Robot episode rows:

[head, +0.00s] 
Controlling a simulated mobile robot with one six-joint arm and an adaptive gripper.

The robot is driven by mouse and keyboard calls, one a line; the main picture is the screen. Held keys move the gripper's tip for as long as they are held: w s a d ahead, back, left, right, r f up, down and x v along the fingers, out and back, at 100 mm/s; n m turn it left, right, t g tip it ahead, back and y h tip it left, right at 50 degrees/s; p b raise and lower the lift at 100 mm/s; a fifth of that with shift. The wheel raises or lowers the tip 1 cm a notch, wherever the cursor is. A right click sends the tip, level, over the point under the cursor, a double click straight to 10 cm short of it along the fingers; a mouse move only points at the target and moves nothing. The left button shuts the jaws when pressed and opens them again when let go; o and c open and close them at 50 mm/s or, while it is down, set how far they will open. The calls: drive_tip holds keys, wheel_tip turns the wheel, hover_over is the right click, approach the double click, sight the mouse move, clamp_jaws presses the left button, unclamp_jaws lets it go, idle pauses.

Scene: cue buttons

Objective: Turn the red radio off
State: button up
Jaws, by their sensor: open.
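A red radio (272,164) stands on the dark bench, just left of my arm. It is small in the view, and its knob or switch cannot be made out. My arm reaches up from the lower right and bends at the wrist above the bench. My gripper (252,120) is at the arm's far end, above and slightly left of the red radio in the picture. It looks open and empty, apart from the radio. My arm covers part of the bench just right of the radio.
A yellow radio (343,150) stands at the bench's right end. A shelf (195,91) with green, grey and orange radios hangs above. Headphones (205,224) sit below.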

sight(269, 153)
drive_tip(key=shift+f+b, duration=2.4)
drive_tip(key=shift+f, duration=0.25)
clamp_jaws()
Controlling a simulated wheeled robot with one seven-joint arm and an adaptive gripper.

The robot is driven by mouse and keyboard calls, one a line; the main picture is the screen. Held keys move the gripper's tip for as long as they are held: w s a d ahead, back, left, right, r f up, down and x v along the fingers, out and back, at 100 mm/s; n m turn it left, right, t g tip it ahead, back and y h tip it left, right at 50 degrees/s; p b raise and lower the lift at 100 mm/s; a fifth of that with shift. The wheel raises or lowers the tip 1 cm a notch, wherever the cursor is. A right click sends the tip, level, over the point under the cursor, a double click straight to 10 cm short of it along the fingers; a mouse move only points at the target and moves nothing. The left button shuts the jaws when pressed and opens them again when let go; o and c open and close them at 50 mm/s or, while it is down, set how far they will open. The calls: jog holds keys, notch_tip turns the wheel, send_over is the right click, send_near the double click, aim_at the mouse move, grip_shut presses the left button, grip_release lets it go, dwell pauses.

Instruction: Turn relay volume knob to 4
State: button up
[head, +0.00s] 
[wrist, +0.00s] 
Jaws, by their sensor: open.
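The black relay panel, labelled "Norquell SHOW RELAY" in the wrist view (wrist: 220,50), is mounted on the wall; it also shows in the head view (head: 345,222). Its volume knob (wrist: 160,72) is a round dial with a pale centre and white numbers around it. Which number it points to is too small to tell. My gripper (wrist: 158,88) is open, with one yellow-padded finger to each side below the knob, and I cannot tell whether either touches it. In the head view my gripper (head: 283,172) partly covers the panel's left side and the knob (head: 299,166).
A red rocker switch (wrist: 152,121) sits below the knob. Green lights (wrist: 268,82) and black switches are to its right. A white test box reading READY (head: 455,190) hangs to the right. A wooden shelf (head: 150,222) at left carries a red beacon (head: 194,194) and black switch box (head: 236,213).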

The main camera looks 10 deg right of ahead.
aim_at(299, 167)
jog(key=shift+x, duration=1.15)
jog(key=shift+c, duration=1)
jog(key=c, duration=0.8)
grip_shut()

Stated task: Locate the word "simulated" in the data above. Copy every line carrying it.

Answer to the task:
Controlling a simulated mobile robot with one six-joint arm and an adaptive gripper.
Controlling a simulated wheeled robot with one seven-joint arm and an adaptive gripper.

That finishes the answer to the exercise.